The much-discussed concept of a “single economic area” is not alien to the ideology of “fraternal peoples.” The projected union of three East Slavic countries and semi-Slavicized Kazakhstan provides the framework for a “single area” filled not only with purely economic imperatives but also with entire spheres of life, once shared by the inhabitants of these states. The entrenchment of a “single linguistic area” in these lands was begun long ago, and the Russian Federation and Russian-speaking residents of these four countries take great pains to maintain this process. The Russian Orthodox Church is doing its utmost to gain a monopoly over a “single religious area” with the concomitant Russian language and Russian traditions. A single “Eurasian” language and one Orthodox faith will serve to consolidate a “single cultural area.” Finally, there exists an unrecognized “single psychological area,” which to this day firmly binds part of the Ukrainian population, including a large portion of the intelligentsia, to the Soviet imperial heritage. The layering of all these “single areas” on the territory of Ukraine represents a deadly threat for the existence of the Ukrainian people both as a separate nation and independent state.
 
The Ukrainian Cossacks once cherished a tradition of brotherhood. As a child Taras Shevchenko loved listening to his grandfather’s stories about the glorious days, when his once-free ancestor lived the life of a Cossack alongside his brothers-in-arms. The adult poet Shevchenko was no doubt recalling this noble tradition when he composed his poem entitled “There stood in the village of Subotiv”:
 
“It is the church of great Bohdan
Where once he used to pray
That Muscovite and Cossack might
Share good and ill alway.”
 
Shevchenko would never havem condemned the Treaty of Pereiaslav if such fraternal relations had indeed been established between Ukraine and Russia. But, as the poet bitterly admitted, “That’s not how it turned out,” for if the “Muscovites” shared anything, it was not with the Ukrainian Cossacks but the Cossacks themselves.
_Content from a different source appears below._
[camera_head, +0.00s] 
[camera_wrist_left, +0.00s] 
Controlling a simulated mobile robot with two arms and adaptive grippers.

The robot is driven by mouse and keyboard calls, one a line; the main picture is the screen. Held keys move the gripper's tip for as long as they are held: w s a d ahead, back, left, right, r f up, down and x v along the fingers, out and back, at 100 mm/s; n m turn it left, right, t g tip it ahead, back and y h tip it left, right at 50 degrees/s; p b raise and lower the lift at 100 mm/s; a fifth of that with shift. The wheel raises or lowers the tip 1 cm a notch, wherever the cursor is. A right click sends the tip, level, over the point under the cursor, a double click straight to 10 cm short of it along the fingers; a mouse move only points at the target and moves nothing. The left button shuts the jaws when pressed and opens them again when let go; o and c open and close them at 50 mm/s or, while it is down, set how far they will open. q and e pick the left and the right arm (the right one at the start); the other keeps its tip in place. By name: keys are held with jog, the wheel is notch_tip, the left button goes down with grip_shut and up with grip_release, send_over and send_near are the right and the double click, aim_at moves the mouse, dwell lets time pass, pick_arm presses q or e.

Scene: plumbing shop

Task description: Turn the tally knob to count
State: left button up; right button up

With the Treaty of Andrusovo struck in 1667 Russia betrayed Ukraine and carved it up with Poland, the very same country from which Bohdan Khmelnytsky liberated the Ukrainian people, and whose continued threat to Ukraine lead him to sign the Pereiaslav treaty. Relations between the “Muscovite” and the “Cossack” always evolved according to the traditional model of the pragmatic, self-interested conduct of a stronger power toward a weaker one. And the factors that supposedly would draw the Russians closer to the Ukrainians, particularly commonality of religion, similarity of language, and shared existence within the borders of Kyivan Rus’, were used by the more powerful Russian nation to divest the weaker Ukrainian “brother” of his existence as a separate nation and independent state. The metaphor of “fraternal peoples” has only served as a cover for this destructive policy vis-à-vis the Ukrainian people.